== The task ==
Lines containing the word "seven" are to be located and copied.
++++++++
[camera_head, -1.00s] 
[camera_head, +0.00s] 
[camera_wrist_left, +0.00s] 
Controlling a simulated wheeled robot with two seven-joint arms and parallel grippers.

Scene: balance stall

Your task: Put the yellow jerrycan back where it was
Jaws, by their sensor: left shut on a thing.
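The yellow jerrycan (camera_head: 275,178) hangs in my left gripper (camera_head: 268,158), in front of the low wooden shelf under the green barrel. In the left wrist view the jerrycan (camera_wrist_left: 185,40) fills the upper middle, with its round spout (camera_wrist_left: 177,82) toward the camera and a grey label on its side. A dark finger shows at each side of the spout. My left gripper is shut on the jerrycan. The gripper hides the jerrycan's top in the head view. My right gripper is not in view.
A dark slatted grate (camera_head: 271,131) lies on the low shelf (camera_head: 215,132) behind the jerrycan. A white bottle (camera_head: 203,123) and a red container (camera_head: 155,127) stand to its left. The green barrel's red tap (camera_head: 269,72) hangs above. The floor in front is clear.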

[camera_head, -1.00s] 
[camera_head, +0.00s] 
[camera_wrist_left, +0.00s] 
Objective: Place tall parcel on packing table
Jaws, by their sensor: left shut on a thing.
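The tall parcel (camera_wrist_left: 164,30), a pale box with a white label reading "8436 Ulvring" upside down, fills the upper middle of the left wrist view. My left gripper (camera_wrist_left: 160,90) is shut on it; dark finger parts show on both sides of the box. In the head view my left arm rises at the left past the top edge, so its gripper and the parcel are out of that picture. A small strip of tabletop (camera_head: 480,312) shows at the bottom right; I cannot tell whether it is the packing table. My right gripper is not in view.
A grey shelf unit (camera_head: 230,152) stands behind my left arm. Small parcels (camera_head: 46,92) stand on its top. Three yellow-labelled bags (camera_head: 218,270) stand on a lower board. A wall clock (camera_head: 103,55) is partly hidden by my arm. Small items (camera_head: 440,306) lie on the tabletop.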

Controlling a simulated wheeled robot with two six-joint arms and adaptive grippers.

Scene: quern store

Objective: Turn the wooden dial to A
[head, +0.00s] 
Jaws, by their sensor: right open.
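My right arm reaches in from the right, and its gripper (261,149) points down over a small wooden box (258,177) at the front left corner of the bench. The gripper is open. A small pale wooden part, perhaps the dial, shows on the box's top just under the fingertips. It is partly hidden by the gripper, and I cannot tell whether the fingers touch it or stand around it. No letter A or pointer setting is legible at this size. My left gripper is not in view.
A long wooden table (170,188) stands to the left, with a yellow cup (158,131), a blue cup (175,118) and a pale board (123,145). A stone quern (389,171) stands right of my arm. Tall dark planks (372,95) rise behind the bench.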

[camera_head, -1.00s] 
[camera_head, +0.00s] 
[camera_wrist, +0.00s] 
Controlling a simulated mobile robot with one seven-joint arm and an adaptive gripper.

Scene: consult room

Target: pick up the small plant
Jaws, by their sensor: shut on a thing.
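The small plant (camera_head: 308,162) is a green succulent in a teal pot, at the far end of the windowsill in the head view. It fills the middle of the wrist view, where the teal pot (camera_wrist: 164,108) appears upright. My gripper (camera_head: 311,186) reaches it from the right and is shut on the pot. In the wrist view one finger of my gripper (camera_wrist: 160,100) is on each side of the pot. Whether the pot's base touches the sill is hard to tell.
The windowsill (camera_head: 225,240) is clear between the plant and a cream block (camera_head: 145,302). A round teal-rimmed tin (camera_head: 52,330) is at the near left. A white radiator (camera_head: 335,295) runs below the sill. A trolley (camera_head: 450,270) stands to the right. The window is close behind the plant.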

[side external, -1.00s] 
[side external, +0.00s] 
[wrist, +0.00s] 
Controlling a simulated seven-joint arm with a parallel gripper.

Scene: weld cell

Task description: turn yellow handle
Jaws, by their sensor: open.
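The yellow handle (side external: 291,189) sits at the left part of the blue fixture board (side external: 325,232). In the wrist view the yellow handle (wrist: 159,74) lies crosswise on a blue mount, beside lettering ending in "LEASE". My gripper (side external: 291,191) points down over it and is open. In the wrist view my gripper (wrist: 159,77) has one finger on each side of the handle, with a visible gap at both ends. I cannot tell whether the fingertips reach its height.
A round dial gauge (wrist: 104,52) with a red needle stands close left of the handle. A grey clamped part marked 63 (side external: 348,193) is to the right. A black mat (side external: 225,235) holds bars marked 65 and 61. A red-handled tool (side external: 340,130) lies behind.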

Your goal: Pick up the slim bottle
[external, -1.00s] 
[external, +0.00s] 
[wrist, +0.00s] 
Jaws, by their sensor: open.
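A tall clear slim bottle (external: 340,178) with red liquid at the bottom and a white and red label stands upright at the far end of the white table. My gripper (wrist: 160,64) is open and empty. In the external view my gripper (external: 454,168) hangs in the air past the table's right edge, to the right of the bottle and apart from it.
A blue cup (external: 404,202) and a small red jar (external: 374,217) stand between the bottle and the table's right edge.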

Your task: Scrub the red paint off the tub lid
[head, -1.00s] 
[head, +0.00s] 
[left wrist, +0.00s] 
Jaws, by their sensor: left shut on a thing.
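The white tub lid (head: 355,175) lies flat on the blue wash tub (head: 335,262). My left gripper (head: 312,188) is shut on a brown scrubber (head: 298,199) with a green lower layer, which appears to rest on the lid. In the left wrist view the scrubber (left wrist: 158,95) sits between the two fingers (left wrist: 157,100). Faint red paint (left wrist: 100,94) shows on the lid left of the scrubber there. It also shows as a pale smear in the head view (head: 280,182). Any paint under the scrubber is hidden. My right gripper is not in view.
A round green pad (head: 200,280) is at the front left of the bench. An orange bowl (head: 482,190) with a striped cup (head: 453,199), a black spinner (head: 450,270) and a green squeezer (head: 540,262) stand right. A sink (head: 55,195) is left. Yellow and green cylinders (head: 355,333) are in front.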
++++++++
== Result below ==
Controlling a simulated wheeled robot with two seven-joint arms and parallel grippers.
Controlling a simulated mobile robot with one seven-joint arm and an adaptive gripper.
Controlling a simulated seven-joint arm with a parallel gripper.

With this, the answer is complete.